Leave the pictures out and write out exactly the lines from the top of the entries through the line containing "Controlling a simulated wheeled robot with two".

Exercise inputs:
####
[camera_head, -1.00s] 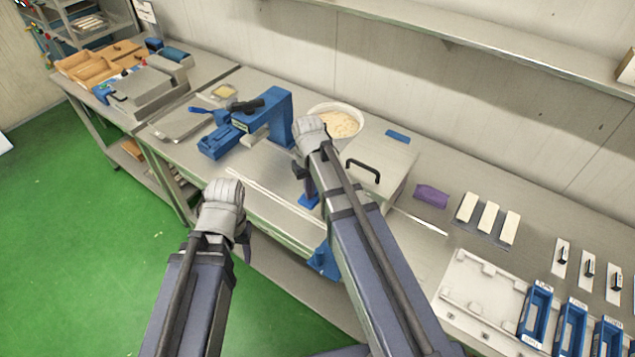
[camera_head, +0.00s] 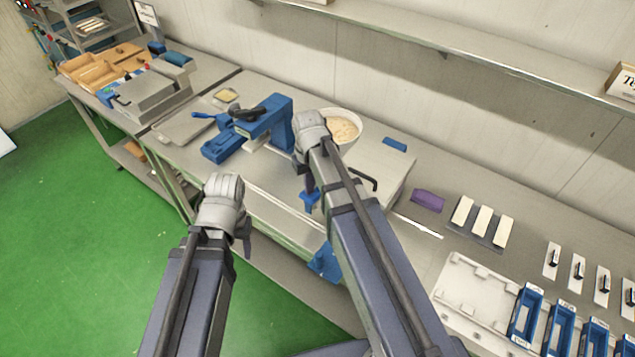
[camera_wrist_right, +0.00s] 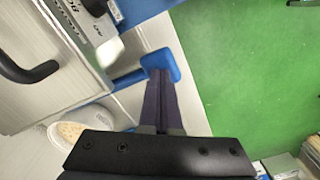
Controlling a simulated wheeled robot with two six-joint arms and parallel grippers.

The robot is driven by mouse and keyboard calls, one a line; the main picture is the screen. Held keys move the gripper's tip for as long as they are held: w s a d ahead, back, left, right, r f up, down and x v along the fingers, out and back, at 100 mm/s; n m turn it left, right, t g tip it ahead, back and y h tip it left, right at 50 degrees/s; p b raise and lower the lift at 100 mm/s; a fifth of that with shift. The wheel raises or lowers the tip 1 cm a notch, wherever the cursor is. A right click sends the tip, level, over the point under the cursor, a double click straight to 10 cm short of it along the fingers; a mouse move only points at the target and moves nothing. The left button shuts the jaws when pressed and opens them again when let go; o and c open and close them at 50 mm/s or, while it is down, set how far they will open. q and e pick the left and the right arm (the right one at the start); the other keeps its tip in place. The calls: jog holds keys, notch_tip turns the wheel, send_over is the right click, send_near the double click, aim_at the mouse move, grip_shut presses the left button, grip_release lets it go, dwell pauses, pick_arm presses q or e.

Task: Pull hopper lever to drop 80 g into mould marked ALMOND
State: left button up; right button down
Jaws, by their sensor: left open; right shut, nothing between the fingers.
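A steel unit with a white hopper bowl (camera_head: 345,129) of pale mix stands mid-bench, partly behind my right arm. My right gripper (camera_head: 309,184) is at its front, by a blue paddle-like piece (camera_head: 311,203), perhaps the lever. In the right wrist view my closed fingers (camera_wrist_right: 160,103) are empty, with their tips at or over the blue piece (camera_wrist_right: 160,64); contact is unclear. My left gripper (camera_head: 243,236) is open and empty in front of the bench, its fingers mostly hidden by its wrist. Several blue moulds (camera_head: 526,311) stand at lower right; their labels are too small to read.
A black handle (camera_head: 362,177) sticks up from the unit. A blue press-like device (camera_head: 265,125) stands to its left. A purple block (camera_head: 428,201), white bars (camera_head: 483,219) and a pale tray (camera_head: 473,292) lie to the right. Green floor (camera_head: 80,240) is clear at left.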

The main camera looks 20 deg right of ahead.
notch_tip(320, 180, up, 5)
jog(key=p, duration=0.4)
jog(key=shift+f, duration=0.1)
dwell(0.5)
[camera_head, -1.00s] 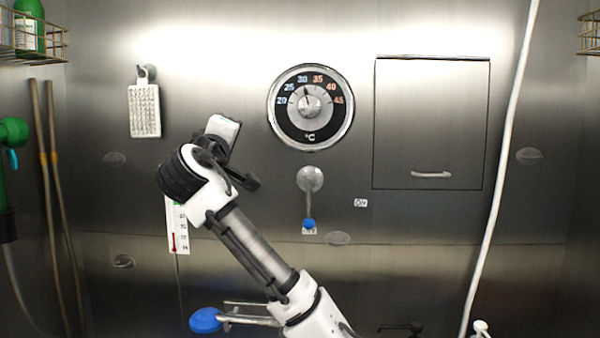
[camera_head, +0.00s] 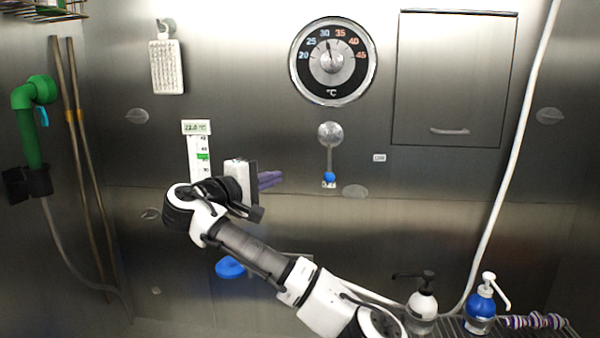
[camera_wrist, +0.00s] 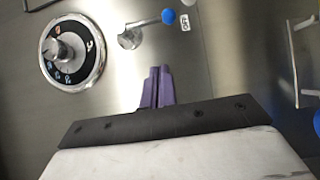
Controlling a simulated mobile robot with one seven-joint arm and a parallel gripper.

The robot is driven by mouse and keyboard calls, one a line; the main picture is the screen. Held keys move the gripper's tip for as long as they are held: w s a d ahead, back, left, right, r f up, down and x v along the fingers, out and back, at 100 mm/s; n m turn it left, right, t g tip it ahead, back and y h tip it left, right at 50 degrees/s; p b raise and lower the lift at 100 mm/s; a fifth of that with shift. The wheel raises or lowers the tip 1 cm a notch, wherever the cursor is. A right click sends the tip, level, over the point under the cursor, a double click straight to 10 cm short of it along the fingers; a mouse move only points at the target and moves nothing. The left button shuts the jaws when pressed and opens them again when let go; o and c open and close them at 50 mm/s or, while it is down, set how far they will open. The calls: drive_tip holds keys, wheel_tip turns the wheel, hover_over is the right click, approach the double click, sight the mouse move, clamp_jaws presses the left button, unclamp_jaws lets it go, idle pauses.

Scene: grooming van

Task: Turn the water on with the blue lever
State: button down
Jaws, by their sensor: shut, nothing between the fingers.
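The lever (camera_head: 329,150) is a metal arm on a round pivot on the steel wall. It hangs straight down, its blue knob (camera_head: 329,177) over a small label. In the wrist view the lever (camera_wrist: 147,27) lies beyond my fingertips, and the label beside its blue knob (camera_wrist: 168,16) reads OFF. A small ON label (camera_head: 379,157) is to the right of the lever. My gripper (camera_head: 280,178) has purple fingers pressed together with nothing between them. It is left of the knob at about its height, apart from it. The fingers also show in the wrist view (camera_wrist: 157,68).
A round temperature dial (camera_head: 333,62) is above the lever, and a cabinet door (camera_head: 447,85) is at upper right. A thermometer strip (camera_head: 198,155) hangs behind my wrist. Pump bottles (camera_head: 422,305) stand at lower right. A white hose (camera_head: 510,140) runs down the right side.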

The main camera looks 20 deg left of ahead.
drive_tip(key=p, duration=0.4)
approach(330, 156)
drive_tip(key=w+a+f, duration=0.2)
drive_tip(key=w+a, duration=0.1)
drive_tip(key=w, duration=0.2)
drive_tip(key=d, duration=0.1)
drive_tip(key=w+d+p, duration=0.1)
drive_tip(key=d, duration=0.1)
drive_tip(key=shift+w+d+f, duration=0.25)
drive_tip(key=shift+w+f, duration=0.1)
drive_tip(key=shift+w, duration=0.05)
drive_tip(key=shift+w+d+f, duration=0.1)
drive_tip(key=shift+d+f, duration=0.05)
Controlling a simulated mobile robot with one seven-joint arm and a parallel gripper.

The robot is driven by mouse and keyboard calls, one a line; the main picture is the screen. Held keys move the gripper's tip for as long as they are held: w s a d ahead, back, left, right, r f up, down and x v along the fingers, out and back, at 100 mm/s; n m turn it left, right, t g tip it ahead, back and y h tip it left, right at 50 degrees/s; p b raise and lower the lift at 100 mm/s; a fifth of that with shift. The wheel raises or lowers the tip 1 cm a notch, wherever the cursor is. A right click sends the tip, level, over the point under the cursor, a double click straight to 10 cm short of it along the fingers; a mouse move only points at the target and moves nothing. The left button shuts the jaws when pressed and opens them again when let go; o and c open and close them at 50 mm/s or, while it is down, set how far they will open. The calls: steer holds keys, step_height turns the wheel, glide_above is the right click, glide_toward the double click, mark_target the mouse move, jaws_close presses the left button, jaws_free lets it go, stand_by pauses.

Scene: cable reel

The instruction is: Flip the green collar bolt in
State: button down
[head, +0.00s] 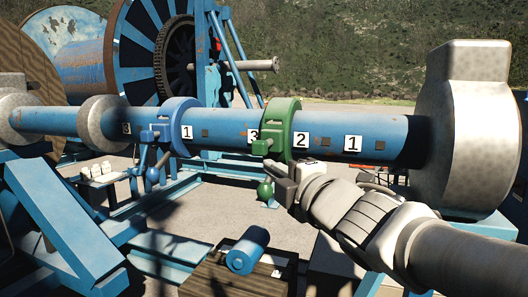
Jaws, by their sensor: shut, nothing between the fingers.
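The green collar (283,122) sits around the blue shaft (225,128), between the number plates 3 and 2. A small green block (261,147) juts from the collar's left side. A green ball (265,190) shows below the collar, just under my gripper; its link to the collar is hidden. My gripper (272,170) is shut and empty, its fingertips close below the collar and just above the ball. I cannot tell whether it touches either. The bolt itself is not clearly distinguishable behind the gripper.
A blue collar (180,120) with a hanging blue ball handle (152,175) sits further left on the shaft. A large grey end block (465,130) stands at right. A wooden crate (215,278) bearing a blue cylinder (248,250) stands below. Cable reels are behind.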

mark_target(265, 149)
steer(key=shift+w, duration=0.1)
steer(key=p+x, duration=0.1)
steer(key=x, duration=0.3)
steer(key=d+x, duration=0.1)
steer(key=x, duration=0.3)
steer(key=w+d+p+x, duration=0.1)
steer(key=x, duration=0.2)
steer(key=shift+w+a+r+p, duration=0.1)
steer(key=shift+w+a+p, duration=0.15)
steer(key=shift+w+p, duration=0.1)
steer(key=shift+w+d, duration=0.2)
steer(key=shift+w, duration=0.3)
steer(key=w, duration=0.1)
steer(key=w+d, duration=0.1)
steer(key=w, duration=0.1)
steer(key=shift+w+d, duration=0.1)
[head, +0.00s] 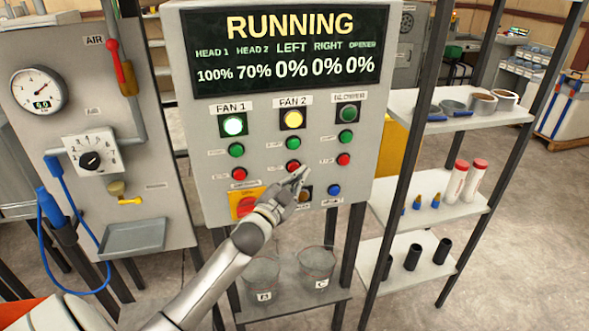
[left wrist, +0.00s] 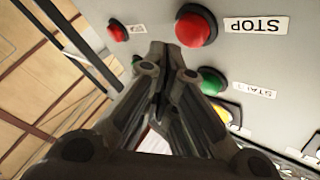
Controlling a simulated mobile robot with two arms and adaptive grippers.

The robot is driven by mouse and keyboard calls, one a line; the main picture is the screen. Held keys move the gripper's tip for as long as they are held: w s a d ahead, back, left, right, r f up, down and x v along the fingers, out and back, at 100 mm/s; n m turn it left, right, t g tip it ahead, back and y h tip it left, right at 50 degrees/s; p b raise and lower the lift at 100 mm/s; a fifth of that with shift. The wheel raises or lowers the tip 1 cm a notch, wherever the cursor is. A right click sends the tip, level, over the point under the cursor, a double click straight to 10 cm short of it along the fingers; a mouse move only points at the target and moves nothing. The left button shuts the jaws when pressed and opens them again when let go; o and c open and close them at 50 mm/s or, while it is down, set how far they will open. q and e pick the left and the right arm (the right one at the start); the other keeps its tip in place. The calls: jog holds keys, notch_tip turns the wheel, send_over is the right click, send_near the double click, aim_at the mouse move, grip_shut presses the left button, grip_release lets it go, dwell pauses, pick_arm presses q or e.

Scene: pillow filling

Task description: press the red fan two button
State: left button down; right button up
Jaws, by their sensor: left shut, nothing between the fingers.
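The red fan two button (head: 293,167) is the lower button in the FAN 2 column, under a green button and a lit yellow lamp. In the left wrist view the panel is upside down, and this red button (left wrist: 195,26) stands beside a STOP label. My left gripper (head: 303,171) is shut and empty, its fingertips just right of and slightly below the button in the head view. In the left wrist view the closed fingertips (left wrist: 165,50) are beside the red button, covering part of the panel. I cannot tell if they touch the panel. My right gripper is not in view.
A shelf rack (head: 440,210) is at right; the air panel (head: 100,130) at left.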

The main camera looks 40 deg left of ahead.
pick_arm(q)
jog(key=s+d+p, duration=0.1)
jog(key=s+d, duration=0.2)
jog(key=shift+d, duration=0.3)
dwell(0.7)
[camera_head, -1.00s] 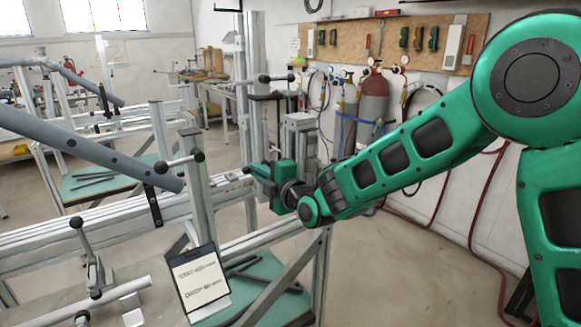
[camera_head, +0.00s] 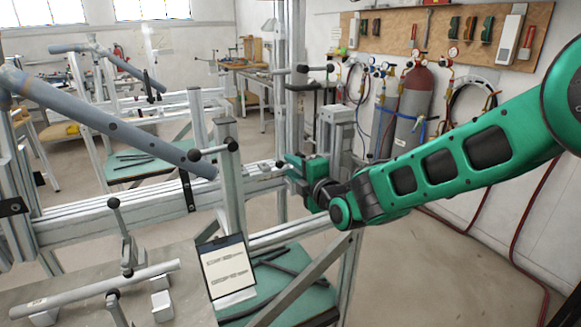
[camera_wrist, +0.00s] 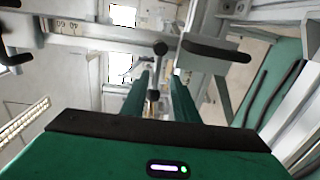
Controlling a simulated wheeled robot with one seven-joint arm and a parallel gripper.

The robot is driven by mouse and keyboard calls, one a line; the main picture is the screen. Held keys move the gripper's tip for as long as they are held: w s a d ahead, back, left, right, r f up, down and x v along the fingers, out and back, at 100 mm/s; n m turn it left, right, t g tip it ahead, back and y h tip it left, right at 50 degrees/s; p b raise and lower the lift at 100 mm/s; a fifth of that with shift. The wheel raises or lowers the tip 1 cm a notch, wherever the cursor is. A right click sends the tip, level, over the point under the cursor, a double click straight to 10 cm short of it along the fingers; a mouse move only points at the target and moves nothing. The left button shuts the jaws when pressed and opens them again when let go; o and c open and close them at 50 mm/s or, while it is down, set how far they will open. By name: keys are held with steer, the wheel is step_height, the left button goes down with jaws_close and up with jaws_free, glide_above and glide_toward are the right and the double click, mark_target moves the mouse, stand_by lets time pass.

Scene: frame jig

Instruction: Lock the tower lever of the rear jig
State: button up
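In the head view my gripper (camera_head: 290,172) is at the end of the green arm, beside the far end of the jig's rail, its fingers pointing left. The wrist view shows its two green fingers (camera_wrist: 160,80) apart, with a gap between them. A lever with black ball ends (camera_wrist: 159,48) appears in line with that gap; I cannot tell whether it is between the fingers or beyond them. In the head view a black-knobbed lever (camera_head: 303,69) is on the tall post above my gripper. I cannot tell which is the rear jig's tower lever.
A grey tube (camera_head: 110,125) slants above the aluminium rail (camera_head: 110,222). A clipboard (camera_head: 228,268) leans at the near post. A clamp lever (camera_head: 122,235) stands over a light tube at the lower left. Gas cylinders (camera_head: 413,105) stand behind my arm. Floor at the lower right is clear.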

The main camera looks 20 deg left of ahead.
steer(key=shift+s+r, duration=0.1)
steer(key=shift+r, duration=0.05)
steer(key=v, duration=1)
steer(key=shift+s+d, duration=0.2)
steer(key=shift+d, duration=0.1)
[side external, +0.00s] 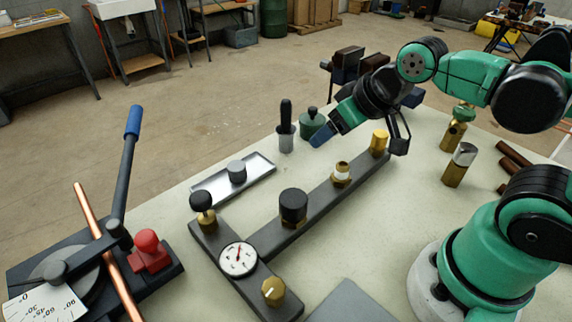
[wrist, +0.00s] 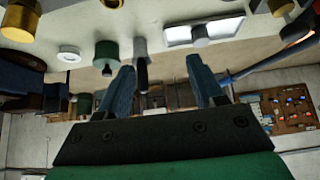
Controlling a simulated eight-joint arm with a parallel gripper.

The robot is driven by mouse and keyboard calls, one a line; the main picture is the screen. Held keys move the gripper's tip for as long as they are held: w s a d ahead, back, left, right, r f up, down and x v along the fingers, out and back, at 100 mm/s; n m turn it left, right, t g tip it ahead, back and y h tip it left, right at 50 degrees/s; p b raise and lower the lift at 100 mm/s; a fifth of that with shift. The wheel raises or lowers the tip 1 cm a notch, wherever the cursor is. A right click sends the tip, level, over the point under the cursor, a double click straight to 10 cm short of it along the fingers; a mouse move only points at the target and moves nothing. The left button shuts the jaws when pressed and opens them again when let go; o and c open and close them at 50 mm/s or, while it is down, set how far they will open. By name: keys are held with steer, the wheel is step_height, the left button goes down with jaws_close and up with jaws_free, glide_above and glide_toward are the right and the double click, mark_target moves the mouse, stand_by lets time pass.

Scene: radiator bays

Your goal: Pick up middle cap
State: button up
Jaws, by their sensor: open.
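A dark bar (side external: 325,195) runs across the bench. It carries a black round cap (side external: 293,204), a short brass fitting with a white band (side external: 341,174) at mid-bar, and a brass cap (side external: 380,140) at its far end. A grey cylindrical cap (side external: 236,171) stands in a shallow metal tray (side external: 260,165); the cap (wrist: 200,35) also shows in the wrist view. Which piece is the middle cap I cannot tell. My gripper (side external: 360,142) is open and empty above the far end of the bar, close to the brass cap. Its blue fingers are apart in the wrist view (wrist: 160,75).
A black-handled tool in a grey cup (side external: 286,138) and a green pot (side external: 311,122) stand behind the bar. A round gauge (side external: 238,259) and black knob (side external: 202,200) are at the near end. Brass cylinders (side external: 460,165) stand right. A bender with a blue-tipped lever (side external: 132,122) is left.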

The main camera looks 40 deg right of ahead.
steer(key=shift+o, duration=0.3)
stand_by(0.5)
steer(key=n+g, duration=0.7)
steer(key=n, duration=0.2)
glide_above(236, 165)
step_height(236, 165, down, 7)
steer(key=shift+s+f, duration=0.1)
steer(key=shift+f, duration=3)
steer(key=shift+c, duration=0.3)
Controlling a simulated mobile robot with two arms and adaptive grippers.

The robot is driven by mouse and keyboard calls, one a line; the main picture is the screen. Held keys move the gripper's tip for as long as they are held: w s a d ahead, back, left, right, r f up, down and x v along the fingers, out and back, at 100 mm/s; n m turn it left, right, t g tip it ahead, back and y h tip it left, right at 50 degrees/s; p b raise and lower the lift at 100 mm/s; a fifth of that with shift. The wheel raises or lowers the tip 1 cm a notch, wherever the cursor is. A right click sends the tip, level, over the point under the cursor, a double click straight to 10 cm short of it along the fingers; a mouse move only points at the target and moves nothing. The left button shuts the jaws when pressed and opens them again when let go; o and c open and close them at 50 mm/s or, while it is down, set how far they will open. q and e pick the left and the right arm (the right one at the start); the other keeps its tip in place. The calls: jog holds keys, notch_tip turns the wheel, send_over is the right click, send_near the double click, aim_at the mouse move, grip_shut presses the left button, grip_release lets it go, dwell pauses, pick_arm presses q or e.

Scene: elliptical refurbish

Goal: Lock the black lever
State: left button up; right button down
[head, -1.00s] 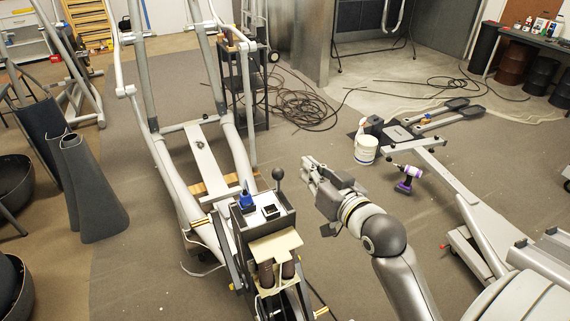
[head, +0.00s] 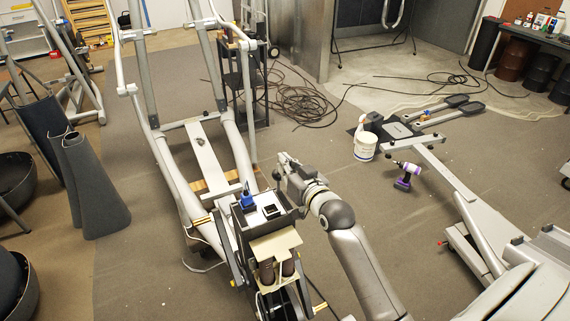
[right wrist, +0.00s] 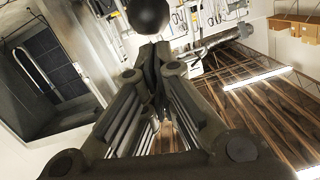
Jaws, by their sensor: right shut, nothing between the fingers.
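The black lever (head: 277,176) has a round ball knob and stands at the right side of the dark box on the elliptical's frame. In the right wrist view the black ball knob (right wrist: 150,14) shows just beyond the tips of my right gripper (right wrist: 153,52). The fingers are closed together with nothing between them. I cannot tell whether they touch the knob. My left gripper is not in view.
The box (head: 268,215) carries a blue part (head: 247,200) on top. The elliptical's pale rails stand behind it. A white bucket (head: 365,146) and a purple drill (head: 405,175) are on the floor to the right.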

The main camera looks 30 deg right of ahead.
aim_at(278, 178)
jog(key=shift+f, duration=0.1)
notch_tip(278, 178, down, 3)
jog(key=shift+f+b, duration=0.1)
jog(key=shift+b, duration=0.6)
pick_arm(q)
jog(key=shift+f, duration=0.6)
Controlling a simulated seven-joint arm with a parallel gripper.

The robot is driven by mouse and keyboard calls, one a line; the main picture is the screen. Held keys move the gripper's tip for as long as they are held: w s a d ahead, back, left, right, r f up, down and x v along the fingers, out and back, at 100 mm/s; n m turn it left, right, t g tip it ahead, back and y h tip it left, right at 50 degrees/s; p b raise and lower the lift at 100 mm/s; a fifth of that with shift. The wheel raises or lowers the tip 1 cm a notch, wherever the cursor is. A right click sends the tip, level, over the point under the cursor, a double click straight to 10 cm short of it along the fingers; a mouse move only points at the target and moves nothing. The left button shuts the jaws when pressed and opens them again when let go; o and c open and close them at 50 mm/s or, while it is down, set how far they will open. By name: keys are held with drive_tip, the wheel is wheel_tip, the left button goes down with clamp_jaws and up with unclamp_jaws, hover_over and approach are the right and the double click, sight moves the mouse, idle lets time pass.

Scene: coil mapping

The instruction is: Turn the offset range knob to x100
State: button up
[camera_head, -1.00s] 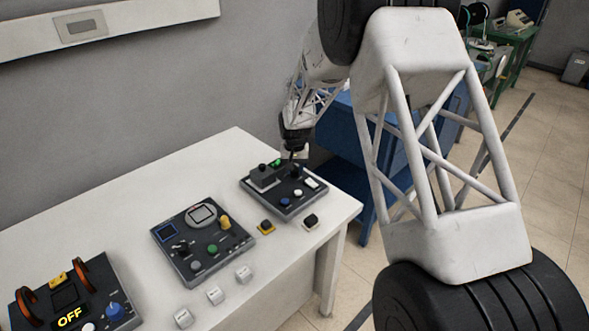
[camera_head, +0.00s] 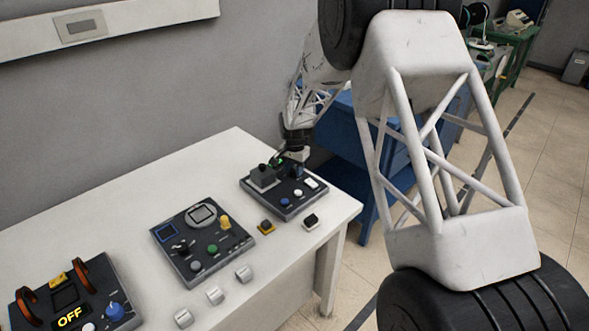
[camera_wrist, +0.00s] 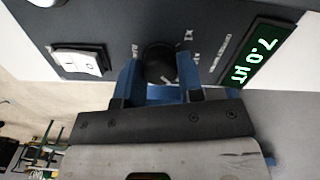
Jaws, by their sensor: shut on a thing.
####
Answer in full:
[camera_head, -1.00s] 
[camera_head, +0.00s] 
[camera_wrist_right, +0.00s] 
Controlling a simulated wheeled robot with two six-joint arms and parallel grippers.

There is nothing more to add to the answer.